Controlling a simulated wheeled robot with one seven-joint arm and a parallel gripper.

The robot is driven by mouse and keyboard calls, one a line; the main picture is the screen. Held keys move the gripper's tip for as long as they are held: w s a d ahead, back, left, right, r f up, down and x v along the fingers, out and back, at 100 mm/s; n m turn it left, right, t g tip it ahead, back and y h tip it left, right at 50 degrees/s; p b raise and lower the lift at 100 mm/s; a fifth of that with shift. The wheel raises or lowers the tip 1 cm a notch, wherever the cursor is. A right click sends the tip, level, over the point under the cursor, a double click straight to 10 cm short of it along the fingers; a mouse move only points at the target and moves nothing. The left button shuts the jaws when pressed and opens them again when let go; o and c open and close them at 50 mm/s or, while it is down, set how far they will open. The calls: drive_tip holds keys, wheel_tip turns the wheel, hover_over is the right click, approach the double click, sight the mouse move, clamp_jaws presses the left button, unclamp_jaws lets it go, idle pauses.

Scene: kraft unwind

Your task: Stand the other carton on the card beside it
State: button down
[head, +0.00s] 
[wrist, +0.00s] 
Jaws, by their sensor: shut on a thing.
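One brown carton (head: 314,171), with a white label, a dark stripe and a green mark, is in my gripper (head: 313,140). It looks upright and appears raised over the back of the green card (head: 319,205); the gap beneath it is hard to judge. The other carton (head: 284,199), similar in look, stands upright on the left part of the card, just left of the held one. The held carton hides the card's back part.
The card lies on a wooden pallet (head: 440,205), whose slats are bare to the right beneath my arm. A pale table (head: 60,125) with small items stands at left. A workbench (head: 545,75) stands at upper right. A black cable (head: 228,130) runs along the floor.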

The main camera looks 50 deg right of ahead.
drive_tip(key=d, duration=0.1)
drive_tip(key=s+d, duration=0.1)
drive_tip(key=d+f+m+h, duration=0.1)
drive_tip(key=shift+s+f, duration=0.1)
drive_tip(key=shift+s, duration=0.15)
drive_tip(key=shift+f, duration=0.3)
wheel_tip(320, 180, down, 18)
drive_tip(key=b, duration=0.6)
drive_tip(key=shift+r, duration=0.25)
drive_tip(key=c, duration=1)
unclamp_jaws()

:::

## DIRECTIONS
Of the lines above, how many contain the string "robot"? Only the number is required.

## TASK RESPONSE
2